The NCSC is intending to publish a Cyber Assessment Framework – a systematic means of assessing whether an OES is complying with NISD, in April 2018. In the meantime, it has published guidance on complying with NISD. The advice is based on the 14 Principles set out by the government in its consultation and response to the consultation.

More on enforcement

CAs will be required to take a reasonable and proportionate approach to enforcement. The government recognises that the process of improving network security will take a number of years and is anticipating a collaborative approach by stakeholders.

OESs will be given time to implement the required security measures, and the main priority of CAs in the first year will be information gathering. OESs will be expected to begin analysing their existing systems and security in order to assess what needs to be done.

More on incident reporting and support

Incident reporting under NISD focuses on interruption to service. Under Article 14(3), an OES must notify either their CA or CSIRT of “incidents having a significant impact on the continuity of the essential services they provide”. DSPs are required under Article 16(3) to notify either their CA or CSIRT of “any incident having a substantial impact on the provision of a service…that they offer within the Union”. An incident is “any event having an actual adverse effect on the security of network and information systems”.

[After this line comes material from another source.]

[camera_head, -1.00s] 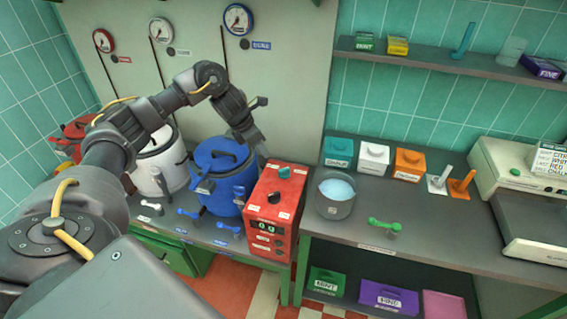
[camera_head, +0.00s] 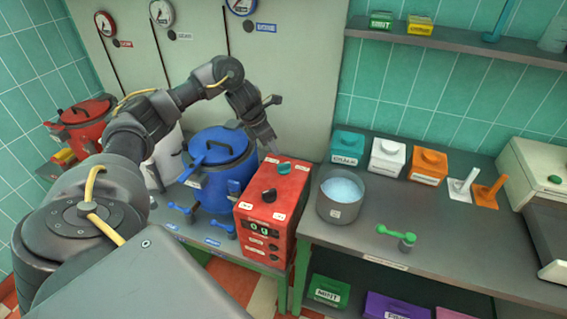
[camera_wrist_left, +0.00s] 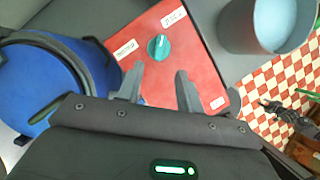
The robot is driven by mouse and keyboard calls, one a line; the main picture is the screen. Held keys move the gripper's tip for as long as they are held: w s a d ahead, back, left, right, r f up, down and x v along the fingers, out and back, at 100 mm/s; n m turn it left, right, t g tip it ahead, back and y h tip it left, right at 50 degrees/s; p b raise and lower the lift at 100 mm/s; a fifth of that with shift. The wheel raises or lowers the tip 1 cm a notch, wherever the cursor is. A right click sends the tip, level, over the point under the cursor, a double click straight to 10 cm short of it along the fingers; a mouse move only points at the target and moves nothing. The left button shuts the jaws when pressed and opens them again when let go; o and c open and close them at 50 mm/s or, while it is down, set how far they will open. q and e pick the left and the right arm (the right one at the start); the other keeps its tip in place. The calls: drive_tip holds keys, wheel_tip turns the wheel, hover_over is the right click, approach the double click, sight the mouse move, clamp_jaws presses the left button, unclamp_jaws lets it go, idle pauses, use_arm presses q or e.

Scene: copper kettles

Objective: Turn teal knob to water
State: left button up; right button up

Incident response will be separate from incident reporting. All NIS incidents will be reported to the relevant CA who will log the incident and decide whether follow up investigation is required. Voluntary reporting can be made to either the CA or the NSCS. Incident response support on cyber related incidents (e.g. DDoS attacks, malware, hacking) will be provided by the NCSC where required. CAs or possibly the relevant Lead Government Department, will provide support for non-cyber or resilience incidents (e.g. hardware failure, fire, physical damage.